**WHAT IS ASKED**
Of the lines listed below, return exactly those that run from the line containing "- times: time" through the line containing "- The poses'", both included.

━━━━━━

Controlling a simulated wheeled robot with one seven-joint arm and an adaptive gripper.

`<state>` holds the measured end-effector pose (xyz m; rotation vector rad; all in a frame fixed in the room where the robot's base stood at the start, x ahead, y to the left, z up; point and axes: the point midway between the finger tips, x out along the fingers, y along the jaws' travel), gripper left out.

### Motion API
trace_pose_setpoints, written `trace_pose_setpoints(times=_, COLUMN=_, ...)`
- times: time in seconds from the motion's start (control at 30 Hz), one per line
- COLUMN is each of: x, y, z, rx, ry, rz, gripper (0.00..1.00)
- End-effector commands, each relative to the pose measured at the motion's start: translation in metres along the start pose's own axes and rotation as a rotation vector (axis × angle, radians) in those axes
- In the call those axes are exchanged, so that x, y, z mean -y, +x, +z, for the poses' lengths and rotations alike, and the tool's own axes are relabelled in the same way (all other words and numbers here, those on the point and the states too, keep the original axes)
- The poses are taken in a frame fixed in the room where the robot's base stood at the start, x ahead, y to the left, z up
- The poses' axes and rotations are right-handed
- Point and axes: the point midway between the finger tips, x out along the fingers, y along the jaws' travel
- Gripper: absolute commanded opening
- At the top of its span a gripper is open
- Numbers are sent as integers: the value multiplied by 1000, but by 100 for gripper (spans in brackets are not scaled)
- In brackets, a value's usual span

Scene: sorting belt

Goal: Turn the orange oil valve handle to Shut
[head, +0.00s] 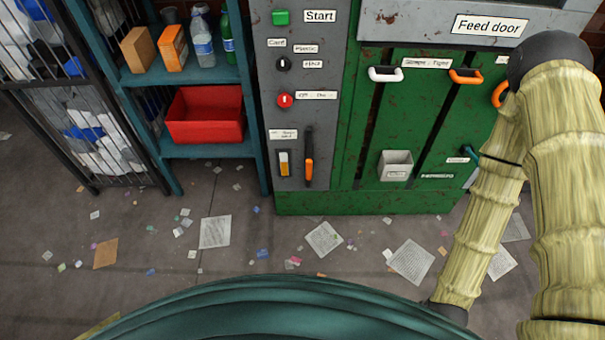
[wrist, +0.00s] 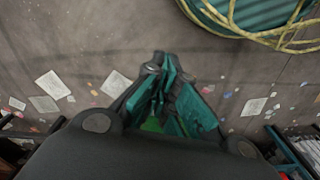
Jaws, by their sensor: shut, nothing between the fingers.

━━━━━━

**RESULT OF THE EXERCISE**
- times: time in seconds from the motion's start (control at 30 Hz), one per line
- COLUMN is each of: x, y, z, rx, ry, rz, gripper (0.00..1.00)
- End-effector commands, each relative to the pose measured at the motion's start: translation in metres along the start pose's own axes and rotation as a rotation vector (axis × angle, radians) in those axes
- In the call those axes are exchanged, so that x, y, z mean -y, +x, +z, for the poses' lengths and rotations alike, and the tool's own axes are relabelled in the same way (all other words and numbers here, those on the point and the states too, keep the original axes)
- The poses are taken in a frame fixed in the room where the robot's base stood at the start, x ahead, y to the left, z up
- The poses' axes and rotations are right-handed

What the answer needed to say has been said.